= Exercise goal =
Examine the records and identify each line that includes the string "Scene". Copy those lines.

= Data excerpts =

>>

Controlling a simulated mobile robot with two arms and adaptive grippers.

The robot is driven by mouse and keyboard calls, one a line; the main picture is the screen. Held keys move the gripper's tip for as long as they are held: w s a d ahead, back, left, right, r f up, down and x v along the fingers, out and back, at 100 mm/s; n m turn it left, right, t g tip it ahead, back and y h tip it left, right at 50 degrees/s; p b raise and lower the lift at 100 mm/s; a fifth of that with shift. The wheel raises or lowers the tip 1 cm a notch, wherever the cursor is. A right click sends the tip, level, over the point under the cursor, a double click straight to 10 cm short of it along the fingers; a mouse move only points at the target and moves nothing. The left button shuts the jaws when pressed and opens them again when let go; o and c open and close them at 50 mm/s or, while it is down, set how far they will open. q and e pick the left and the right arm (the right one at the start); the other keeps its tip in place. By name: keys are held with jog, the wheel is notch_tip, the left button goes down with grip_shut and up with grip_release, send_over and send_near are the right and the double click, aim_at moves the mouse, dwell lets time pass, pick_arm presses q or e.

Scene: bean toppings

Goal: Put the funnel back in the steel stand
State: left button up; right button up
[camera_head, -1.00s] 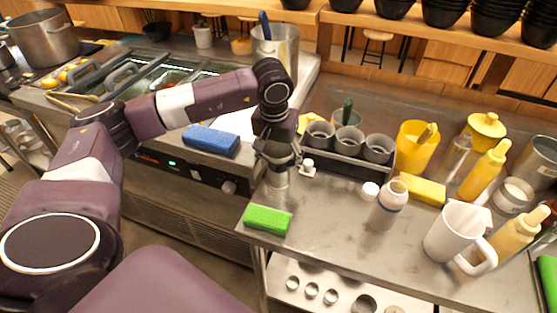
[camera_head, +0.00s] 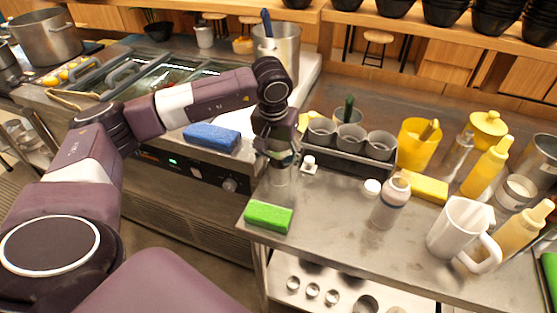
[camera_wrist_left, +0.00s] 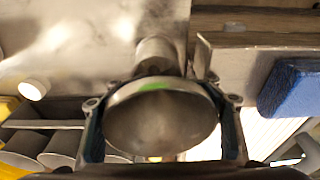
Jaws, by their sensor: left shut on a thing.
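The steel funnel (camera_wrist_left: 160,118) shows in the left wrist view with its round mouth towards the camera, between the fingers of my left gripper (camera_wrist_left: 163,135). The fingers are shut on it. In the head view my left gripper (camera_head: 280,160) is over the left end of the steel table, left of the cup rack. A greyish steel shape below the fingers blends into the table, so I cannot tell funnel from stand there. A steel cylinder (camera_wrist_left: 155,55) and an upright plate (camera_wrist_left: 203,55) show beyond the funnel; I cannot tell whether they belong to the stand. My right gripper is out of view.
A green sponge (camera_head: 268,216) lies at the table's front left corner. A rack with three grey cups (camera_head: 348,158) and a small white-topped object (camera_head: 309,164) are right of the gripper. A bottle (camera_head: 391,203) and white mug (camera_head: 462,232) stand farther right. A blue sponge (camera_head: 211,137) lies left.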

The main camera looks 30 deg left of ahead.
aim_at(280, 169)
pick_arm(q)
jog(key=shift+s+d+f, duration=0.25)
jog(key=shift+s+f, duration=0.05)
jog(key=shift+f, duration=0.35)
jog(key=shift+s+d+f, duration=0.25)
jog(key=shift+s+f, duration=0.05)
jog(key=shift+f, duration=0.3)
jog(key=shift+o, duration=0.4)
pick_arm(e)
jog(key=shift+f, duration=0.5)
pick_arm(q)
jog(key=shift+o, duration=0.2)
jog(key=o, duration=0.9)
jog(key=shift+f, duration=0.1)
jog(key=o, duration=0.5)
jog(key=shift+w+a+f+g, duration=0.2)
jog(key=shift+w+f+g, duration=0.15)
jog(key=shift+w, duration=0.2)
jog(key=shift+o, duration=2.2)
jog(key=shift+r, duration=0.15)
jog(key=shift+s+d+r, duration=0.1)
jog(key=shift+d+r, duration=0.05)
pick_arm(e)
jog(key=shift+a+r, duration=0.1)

<<
>>

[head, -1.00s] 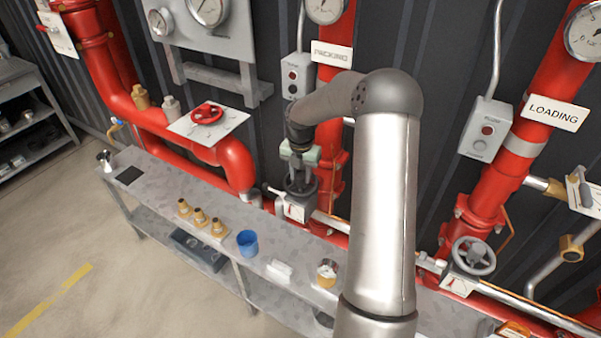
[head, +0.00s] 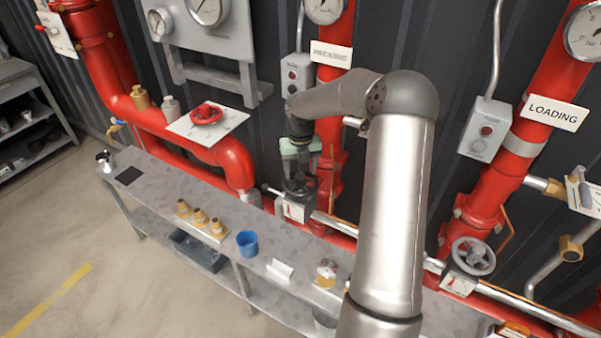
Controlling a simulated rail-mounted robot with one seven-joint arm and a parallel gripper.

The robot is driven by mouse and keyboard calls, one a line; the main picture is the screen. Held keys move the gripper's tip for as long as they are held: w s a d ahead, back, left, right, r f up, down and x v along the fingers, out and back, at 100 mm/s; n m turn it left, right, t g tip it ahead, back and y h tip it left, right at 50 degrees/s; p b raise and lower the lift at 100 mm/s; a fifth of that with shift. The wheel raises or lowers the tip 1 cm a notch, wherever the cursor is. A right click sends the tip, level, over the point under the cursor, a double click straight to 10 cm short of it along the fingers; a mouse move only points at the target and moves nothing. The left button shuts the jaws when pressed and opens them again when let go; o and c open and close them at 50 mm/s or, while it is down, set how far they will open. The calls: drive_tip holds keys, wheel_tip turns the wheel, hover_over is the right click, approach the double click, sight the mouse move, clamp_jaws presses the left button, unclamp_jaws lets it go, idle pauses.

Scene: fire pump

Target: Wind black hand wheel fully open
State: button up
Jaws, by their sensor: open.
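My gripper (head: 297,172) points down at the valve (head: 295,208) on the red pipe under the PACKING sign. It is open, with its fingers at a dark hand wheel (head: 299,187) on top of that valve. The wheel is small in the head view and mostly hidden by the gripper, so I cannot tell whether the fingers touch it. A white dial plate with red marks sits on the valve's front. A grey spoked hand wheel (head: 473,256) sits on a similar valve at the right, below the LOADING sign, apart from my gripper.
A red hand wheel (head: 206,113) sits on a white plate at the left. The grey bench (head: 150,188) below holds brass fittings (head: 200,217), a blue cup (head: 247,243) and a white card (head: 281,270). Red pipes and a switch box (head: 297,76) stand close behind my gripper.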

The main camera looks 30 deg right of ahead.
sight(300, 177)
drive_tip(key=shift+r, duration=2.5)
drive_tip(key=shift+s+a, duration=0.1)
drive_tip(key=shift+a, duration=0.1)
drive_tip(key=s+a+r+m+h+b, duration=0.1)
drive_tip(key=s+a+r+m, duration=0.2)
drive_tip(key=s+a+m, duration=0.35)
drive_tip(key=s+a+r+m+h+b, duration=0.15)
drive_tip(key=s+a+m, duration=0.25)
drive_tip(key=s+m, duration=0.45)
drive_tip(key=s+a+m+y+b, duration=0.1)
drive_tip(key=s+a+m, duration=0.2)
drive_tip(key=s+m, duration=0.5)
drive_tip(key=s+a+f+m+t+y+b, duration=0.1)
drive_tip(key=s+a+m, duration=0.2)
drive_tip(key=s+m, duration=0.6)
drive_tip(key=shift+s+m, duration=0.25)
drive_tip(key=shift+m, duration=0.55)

<<

= Finished answer =
Scene: bean toppings
Scene: fire pump

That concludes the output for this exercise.